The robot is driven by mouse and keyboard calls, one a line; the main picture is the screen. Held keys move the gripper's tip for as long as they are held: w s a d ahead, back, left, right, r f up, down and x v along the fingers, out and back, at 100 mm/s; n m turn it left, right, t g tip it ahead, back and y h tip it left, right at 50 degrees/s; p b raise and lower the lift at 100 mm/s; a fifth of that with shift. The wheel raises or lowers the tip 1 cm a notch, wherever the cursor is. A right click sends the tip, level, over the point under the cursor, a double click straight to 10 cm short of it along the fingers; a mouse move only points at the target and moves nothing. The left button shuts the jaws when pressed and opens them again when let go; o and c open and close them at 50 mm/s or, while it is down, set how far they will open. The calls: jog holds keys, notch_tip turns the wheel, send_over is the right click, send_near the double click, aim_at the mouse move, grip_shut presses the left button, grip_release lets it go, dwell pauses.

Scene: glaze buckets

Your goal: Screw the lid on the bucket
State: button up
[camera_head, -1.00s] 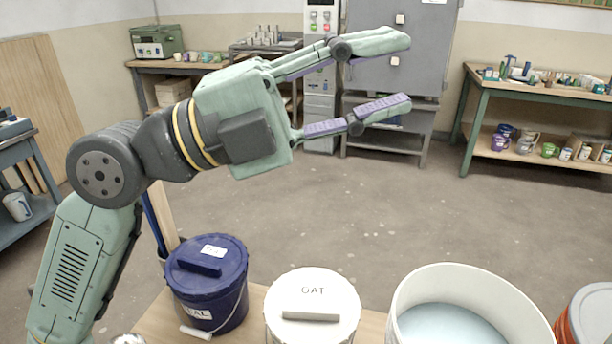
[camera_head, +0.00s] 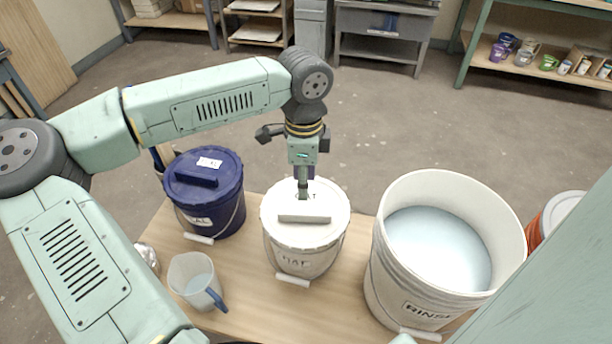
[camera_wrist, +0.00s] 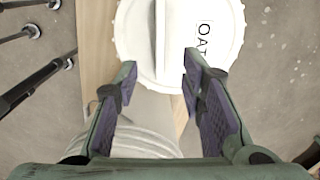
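A white bucket (camera_head: 300,260) stands on the wooden table with its white lid (camera_head: 325,235) on top. The lid carries a raised bar handle (camera_head: 304,218) and the letters OAT. I cannot tell whether the lid is screwed tight. My gripper (camera_head: 303,192) points down at the lid, its fingers overlapping each other in the head view. In the wrist view my gripper (camera_wrist: 157,78) is open and empty. There the handle (camera_wrist: 160,40) runs up between the fingertips, with a gap on either side, and the lid's upper part is cut off.
A lidded dark-blue bucket (camera_head: 212,212) stands to the left. An open white bucket (camera_head: 395,285) marked RINSE, holding pale-blue liquid, stands close on the right. A jug (camera_head: 193,285) with a blue handle sits at front left. An orange bucket (camera_head: 535,235) is at far right.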

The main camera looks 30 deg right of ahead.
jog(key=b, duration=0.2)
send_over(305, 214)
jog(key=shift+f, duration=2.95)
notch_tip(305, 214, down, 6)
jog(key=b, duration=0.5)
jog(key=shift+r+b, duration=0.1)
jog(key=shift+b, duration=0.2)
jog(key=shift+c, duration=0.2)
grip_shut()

::::::::::

● What you need to do
Reproduce the listing above exactly, excluding all pictures.

● Answer for this exercise
The robot is driven by mouse and keyboard calls, one a line; the main picture is the screen. Held keys move the gripper's tip for as long as they are held: w s a d ahead, back, left, right, r f up, down and x v along the fingers, out and back, at 100 mm/s; n m turn it left, right, t g tip it ahead, back and y h tip it left, right at 50 degrees/s; p b raise and lower the lift at 100 mm/s; a fifth of that with shift. The wheel raises or lowers the tip 1 cm a notch, wherever the cursor is. A right click sends the tip, level, over the point under the cursor, a double click straight to 10 cm short of it along the fingers; a mouse move only points at the target and moves nothing. The left button shuts the jaws when pressed and opens them again when let go; o and c open and close them at 50 mm/s or, while it is down, set how far they will open. The calls: jog holds keys, notch_tip turns the wheel, send_over is the right click, send_near the double click, aim_at the mouse move, grip_shut presses the left button, grip_release lets it go, dwell pauses.

Scene: glaze buckets

Your goal: Screw the lid on the bucket
State: button up
[camera_head, -1.00s] 
[camera_head, +0.00s] 
[camera_wrist, +0.00s] 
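A white bucket (camera_head: 300,260) stands on the wooden table with its white lid (camera_head: 325,235) on top. The lid carries a raised bar handle (camera_head: 304,218) and the letters OAT. I cannot tell whether the lid is screwed tight. My gripper (camera_head: 303,192) points down at the lid, its fingers overlapping each other in the head view. In the wrist view my gripper (camera_wrist: 157,78) is open and empty. There the handle (camera_wrist: 160,40) runs up between the fingertips, with a gap on either side, and the lid's upper part is cut off.
A lidded dark-blue bucket (camera_head: 212,212) stands to the left. An open white bucket (camera_head: 395,285) marked RINSE, holding pale-blue liquid, stands close on the right. A jug (camera_head: 193,285) with a blue handle sits at front left. An orange bucket (camera_head: 535,235) is at far right.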

The main camera looks 30 deg right of ahead.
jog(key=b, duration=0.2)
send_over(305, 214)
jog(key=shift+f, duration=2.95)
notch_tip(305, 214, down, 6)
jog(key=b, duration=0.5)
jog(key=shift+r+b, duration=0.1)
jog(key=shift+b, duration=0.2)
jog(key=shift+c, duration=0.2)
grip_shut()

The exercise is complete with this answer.